If you used any of the Router.Tags.* tags, you should change your code to use the new Router.Attrs.HandlerDef (Scala) or Router.Attrs.HANDLER_DEF (Java) attribute instead. The existing tags are still available, but are deprecated and will be removed in a future version of Play.

This new attribute contains a HandlerDef object with all the information that is currently in the tags. The current tags all correspond to a field in the HandlerDef object:

Java tag name Scala tag name HandlerDef method
ROUTE_PATTERN RoutePattern path
ROUTE_VERB RouteVerb verb
ROUTE_CONTROLLER RouteController controller
ROUTE_ACTION_METHOD RouteActionMethod method
ROUTE_COMMENTS RouteComments comments

Note: As part of this change the HandlerDef object has been moved from the play.core.routing internal package into the play.api.routing public API package.

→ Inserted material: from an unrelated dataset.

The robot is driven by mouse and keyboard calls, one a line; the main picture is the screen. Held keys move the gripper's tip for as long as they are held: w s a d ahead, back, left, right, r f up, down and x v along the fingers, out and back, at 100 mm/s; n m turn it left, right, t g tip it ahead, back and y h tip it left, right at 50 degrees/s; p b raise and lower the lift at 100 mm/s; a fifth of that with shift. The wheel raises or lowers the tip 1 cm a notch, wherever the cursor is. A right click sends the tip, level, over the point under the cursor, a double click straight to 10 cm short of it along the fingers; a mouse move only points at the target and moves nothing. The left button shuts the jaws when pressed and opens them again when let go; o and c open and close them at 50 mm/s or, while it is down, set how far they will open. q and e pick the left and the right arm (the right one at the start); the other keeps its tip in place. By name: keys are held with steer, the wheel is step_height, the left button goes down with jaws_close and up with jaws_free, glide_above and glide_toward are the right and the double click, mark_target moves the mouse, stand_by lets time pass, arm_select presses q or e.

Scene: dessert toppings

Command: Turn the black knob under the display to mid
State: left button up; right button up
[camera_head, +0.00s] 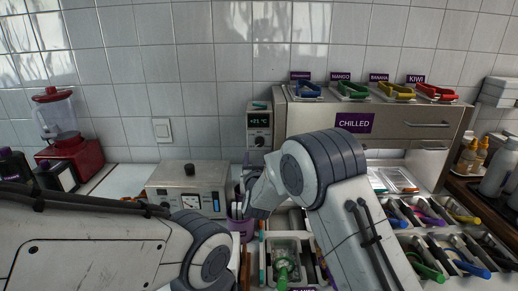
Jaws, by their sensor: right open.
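The black knob (259,141) sits on the dark control panel at the left side of the chilled cabinet. The green display (259,122) above it reads about +21 °C. The knob's exact pointer position is too small to read. My right gripper (248,172) is below and slightly left of the knob, apart from it. It is open, small in view and partly hidden by its own wrist. My left arm crosses the lower left, and its gripper is not in view.
The chilled cabinet (430,112) carries several coloured-handled scoops or clips with fruit labels. A metal box with a dial (190,180) stands left of the gripper, and a red blender (66,135) further left. Containers with coloured-handled tools (430,262) fill the lower right.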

§play.api.libs.concurrent.Execution is deprecated

The play.api.libs.concurrent.Execution class has been deprecated, as it was using global mutable state under the hood to pull the “current” application’s ExecutionContext.

If you want to specify the implicit behavior that you had previously, then you should pass in the execution context implicitly in the constructor using dependency injection:

class MyController @Inject()(implicit ec: ExecutionContext) {

}

or from BuiltInComponents if you are using compile time dependency injection:

class MyComponentsFromContext(context: ApplicationLoader.Context)
  extends BuiltInComponentsFromContext(context) {
  val myComponent: MyComponent = new MyComponent(executionContext)
}

However, there are some good reasons why you may not want to import an execution context even in the general case. In the general case, the application’s execution context is good for rendering actions, and executing CPU-bound activities that do not involve blocking API calls or I/O activity. If you are calling out to a database, or making network calls, then you may want to define your own custom execution context.

The recommended way to create a custom execution context is through CustomExecutionContext, which uses the Akka dispatcher system (java / scala) so that executors can be defined through configuration.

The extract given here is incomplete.